_DIRECTION_: Can all of these lines be returned exactly?

_DATASET SECTION_:
####################
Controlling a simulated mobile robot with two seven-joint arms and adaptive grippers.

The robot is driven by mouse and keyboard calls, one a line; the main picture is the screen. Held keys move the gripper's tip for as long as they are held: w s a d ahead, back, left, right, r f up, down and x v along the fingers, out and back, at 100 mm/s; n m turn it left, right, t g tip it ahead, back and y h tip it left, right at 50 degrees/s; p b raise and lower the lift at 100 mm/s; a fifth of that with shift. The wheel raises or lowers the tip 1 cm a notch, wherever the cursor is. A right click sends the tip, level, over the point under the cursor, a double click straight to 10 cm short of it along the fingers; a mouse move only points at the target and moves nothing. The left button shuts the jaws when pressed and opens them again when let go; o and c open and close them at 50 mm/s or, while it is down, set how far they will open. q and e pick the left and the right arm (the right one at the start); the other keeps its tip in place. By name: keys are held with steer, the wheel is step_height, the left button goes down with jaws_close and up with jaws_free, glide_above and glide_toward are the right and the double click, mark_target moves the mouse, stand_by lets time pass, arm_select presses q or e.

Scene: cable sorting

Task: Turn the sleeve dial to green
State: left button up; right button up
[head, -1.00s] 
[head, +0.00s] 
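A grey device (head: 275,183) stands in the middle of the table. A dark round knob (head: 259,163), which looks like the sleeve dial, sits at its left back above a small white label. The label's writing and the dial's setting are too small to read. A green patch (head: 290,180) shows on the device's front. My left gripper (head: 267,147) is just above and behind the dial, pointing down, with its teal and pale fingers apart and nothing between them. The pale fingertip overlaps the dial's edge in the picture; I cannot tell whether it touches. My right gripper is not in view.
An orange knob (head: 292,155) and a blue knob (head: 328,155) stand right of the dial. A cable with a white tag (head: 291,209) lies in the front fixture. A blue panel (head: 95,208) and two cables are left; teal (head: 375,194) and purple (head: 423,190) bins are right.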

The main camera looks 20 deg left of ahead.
####################
_SOLVED EXERCISE_:
Controlling a simulated mobile robot with two seven-joint arms and adaptive grippers.

The robot is driven by mouse and keyboard calls, one a line; the main picture is the screen. Held keys move the gripper's tip for as long as they are held: w s a d ahead, back, left, right, r f up, down and x v along the fingers, out and back, at 100 mm/s; n m turn it left, right, t g tip it ahead, back and y h tip it left, right at 50 degrees/s; p b raise and lower the lift at 100 mm/s; a fifth of that with shift. The wheel raises or lowers the tip 1 cm a notch, wherever the cursor is. A right click sends the tip, level, over the point under the cursor, a double click straight to 10 cm short of it along the fingers; a mouse move only points at the target and moves nothing. The left button shuts the jaws when pressed and opens them again when let go; o and c open and close them at 50 mm/s or, while it is down, set how far they will open. q and e pick the left and the right arm (the right one at the start); the other keeps its tip in place. By name: keys are held with steer, the wheel is step_height, the left button goes down with jaws_close and up with jaws_free, glide_above and glide_toward are the right and the double click, mark_target moves the mouse, stand_by lets time pass, arm_select presses q or e.

Scene: cable sorting

Task: Turn the sleeve dial to green
State: left button up; right button up
[head, -1.00s] 
[head, +0.00s] 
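A grey device (head: 275,183) stands in the middle of the table. A dark round knob (head: 259,163), which looks like the sleeve dial, sits at its left back above a small white label. The label's writing and the dial's setting are too small to read. A green patch (head: 290,180) shows on the device's front. My left gripper (head: 267,147) is just above and behind the dial, pointing down, with its teal and pale fingers apart and nothing between them. The pale fingertip overlaps the dial's edge in the picture; I cannot tell whether it touches. My right gripper is not in view.
An orange knob (head: 292,155) and a blue knob (head: 328,155) stand right of the dial. A cable with a white tag (head: 291,209) lies in the front fixture. A blue panel (head: 95,208) and two cables are left; teal (head: 375,194) and purple (head: 423,190) bins are right.

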The main camera looks 20 deg left of ahead.

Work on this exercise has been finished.